В третьей, финальной части действие разворачивается уже вечером. Мэри Джейн спит пьяным сном. А Элоиза коротко беседует: сначала с мужем по телефону, затем со служанкой, – и отказывает им обоим в просьбах. В первом случае – насмешливо-иронически, во втором – злобно и по-хамски. Потом она поднимается в спальню к дочери и видит, что та лежит не посредине кровати, а опять сбоку, хотя уступать место вроде бы некому – невидимый возлюбленный погиб. Когда Рамона объясняет матери, что теперь у нее новый невидимый кавалер, та злобно хватает дочь за ноги и силой перетаскивает ее на середину кровати. В чем причина подобной реакции, читателю придется догадываться самому: Сэлинджер на этот счет никаких объяснений не дает, вынося за скобки все переживания героини и оставляя читателю только их контур – жест и злобный окрик. Тут, в самом деле, можно только гадать. Скорее всего, Элоиза завидует дочери, которая в отличие от нее легко нашла своему возлюбленному замену и живет в полном согласии с миром. Впрочем, на этой версии я не настаиваю. Данный эпизод можно прочитать как-нибудь иначе.
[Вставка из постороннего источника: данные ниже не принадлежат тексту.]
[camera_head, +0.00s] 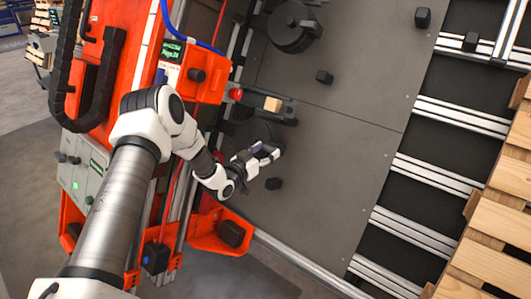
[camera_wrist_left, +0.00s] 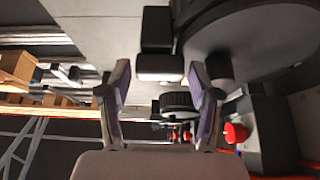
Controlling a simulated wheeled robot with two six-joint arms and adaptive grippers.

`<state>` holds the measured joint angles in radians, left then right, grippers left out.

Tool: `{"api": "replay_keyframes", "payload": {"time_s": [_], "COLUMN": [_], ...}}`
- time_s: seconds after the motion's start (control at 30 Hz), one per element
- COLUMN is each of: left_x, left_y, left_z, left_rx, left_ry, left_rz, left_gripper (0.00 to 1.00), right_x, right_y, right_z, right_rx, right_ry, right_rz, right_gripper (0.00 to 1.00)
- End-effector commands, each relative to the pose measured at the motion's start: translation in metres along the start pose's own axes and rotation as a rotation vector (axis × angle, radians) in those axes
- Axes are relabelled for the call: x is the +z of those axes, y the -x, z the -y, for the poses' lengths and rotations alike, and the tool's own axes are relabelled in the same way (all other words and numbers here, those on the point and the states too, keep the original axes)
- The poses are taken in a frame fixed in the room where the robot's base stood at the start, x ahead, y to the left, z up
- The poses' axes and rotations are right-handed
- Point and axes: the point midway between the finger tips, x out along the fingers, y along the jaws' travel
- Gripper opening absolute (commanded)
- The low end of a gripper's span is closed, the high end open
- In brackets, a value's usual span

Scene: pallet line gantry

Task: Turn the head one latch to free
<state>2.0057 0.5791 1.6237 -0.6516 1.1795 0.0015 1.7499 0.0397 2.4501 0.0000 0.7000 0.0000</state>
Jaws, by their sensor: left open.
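My left gripper (camera_head: 264,152) is open and empty, in front of the grey panel and beside a dark round disc (camera_head: 250,132). In the left wrist view its two purple-padded fingers (camera_wrist_left: 160,88) stand apart. A dark block with a pale front face (camera_wrist_left: 158,68) shows between the fingertips, apart from both. A black ribbed knob (camera_wrist_left: 178,103) appears below it, near the right finger. I cannot tell for certain which part is the head one latch, or how it is turned. My right gripper is not in view.
An orange machine frame (camera_head: 145,40) with a small green-lit screen (camera_head: 172,50) stands at left. Another black disc (camera_head: 290,27) is higher up. Wooden pallets (camera_head: 495,235) lie right. The grey panel (camera_head: 340,150) has free room.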

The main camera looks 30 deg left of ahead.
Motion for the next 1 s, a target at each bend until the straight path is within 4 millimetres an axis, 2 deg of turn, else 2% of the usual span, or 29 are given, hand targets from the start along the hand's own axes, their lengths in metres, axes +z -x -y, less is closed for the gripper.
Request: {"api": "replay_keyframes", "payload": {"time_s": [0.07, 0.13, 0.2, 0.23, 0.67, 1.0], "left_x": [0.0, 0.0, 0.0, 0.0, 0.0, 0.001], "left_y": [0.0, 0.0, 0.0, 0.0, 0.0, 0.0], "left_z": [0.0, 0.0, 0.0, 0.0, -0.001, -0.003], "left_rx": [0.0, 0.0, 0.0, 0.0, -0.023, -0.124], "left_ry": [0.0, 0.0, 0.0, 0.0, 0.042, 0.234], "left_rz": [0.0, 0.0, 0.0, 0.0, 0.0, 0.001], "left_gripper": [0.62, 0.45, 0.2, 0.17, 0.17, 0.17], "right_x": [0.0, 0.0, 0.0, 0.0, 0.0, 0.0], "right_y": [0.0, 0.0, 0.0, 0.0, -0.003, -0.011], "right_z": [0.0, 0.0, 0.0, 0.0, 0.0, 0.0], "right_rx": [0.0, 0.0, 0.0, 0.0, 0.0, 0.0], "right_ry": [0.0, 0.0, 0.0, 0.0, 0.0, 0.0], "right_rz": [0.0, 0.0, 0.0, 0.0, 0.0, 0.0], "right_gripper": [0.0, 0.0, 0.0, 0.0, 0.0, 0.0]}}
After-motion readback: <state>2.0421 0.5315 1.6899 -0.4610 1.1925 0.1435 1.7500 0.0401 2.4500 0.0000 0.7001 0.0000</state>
Рассказ завершается сценой раскаяния. Элоиза прижимает к щеке очки своей дочери, целует ее, потом спускается вниз, будит Мэри Джейн и, всхлипывая, просит у нее подтверждения, что прежде, в юности, она, Элоиза, была хорошей. Здесь, как и в предыдущем эпизоде, возможны разные прочтения. Мне эта сцена представляется образцом неподлинного раскаяния (что-то вроде исповеди Ставрогина или саморазоблачительных речей Ивана Карамазова), поскольку ее главным импульсом становится бесконечная жалость героини к самой себе. По-видимому, на последний вопрос (“Я была хорошей, правда?”) читателю следует отвечать отрицательно: “Нет, не была. Ты всегда была стервой, запертой в личном Аду. Просто раньше тебе это нравилось, а теперь – нет”. А может быть, здесь и в самом деле раскаяние и жест отречения? Я не знаю… Ответ каждый читатель найдет только в самом себе.